[begin Recorded information]

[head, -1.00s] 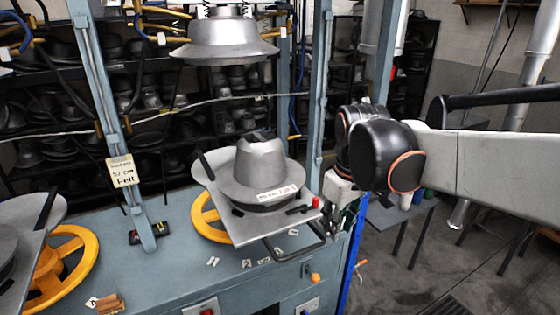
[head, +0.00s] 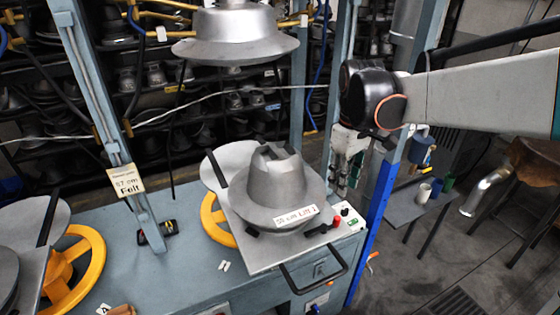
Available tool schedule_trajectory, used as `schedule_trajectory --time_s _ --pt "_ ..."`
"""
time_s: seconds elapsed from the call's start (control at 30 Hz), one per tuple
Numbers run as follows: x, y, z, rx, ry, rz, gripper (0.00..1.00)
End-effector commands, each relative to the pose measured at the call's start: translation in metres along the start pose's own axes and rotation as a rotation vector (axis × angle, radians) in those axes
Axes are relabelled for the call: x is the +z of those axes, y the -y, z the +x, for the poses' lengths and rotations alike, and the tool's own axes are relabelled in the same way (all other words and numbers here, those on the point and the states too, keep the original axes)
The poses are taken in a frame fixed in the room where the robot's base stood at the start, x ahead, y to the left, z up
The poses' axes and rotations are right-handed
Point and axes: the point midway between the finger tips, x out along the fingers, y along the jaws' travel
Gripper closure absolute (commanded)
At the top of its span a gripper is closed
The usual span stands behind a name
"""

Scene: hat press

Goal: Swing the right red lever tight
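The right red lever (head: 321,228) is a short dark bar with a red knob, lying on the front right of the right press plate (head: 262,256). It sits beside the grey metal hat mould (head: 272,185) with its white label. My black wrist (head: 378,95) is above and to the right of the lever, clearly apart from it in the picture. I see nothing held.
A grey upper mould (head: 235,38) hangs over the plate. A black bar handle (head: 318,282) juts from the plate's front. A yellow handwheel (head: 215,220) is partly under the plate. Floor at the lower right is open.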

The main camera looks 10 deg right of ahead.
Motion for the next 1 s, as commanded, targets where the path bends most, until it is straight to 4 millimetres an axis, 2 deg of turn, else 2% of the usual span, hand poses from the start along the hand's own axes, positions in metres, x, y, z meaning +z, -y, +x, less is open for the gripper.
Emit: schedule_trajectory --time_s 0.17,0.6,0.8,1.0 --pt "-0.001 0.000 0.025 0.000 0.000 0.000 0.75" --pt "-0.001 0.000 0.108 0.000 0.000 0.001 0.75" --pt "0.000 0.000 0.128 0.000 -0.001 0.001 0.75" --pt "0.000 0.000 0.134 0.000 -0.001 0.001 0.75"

[end Recorded information]

• What needs to be done
Everything from the line containing "The poses are" down to the line containing "Scene: hat press" should be repeated exactly, with both end lines kept and no other lines added.

• Solution to this exercise
The poses are taken in a frame fixed in the room where the robot's base stood at the start, x ahead, y to the left, z up
The poses' axes and rotations are right-handed
Point and axes: the point midway between the finger tips, x out along the fingers, y along the jaws' travel
Gripper closure absolute (commanded)
At the top of its span a gripper is closed
The usual span stands behind a name
"""

Scene: hat press

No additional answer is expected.